5. Reports. While this Plan is in effect, the Treasurer of the
Fund shall provide at least quarterly a written report to the
Fund's Board for its review, detailing the amount of all payments
made pursuant to this Plan, the identity of the Recipient of each
such payment, and the purposes for which the payments were made.

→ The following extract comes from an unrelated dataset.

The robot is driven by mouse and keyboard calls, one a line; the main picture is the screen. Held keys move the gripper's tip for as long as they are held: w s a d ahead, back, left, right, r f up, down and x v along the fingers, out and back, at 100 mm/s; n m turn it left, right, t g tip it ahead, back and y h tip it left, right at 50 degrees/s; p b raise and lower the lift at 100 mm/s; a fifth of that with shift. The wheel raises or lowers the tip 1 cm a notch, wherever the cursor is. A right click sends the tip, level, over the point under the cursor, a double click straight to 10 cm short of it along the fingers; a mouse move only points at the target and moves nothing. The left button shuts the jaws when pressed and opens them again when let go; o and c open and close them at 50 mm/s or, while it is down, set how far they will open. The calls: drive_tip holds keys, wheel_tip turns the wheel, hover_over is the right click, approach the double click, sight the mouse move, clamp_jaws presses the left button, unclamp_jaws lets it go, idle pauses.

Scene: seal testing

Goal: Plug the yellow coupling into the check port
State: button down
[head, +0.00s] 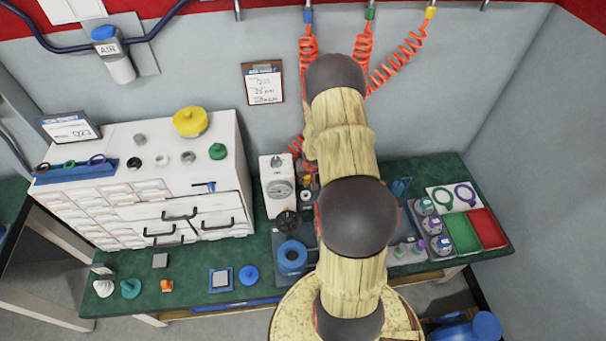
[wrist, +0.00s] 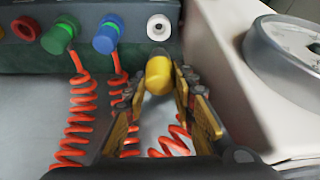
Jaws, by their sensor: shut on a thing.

The report shall state whether all provisions of Section 3 of this
Plan have been complied with. The Distributor shall annually
certify to the Board the amount of its total expenses incurred that
year with respect to the personal service and maintenance of
Accounts in conjunction with the Board's annual review of the
continuation of the Plan.
6. Related Agreements. Any agreement related to this Plan shall
be in writing and shall provide that: (i) such agreement may be
terminated at any time, without payment of any penalty, by vote of
a majority of the Independent Trustees or by a vote of the holders
of a "majority" (as defined in the 0000 Xxx) of the Fund's
outstanding voting securities of the Class, on not more than sixty
days written notice to any other party to the agreement; (ii) such
agreement shall automatically terminate in the event of its
"assignment" (as defined in the 1940 Act); (iii) it shall go into
effect when approved by a vote of the Board and its Independent
Trustees cast in person at a meeting called for the purpose of
voting on such agreement; and (iv) it shall, unless terminated as
herein provided, continue in effect from year to year only so long
as such continuance is specifically approved at least annually by
the Board and its Independent Trustees cast in person at a meeting
called for the purpose of voting on such continuance.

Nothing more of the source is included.